— Begin LISTED ENTRIES —
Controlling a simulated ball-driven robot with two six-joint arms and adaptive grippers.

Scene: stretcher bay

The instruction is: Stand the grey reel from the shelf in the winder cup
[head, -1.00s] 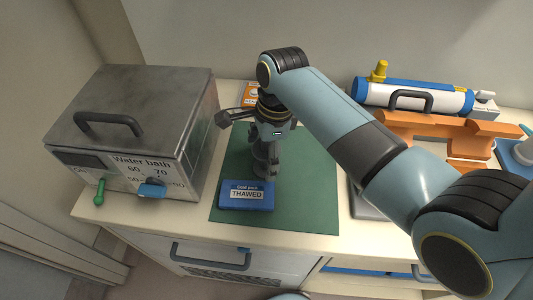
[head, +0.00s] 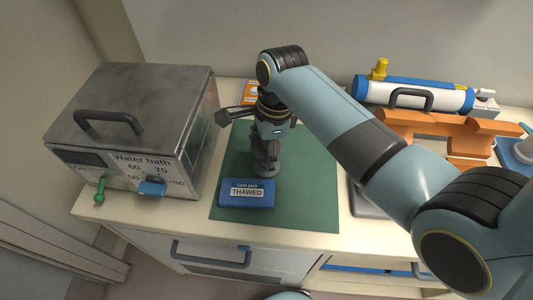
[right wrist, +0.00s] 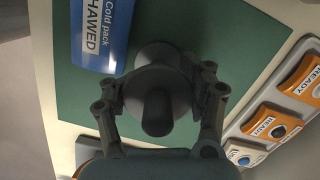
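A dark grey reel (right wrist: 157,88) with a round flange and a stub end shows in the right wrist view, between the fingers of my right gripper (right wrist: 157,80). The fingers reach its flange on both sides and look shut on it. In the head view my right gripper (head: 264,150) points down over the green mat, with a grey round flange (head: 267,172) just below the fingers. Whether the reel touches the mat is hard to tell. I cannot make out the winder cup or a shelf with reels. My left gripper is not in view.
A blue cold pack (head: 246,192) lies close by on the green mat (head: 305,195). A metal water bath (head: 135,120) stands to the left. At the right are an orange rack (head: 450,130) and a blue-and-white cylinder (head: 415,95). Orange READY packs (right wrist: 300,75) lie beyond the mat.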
— End LISTED ENTRIES —
— Begin LISTED ENTRIES —
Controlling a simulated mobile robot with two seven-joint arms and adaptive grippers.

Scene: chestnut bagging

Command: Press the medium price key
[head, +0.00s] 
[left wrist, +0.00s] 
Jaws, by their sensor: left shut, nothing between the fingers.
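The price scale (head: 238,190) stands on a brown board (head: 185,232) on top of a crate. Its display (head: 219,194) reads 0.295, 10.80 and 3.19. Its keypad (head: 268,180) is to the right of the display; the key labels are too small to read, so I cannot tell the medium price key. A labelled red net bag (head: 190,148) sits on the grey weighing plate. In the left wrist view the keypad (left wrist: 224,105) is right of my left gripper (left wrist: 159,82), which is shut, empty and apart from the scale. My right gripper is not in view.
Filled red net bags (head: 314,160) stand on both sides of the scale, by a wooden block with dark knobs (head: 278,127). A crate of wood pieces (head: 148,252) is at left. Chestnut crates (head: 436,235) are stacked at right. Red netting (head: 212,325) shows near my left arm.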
— End LISTED ENTRIES —
— Begin LISTED ENTRIES —
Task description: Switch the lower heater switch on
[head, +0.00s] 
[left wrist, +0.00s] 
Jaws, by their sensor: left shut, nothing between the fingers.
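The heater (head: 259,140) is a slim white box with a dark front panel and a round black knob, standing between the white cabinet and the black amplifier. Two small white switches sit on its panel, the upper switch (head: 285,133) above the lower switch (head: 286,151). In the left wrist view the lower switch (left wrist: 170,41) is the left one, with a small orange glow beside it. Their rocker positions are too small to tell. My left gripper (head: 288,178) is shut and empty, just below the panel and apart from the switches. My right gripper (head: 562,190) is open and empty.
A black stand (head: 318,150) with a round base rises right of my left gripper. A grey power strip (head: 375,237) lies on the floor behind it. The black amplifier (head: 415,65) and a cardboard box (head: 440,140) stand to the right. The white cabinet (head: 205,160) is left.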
— End LISTED ENTRIES —
[TASK GOAL]
Count how many lines of the data include the word "Scene". Your reply should be that number alone.

[ANSWER TO THE TASK]
2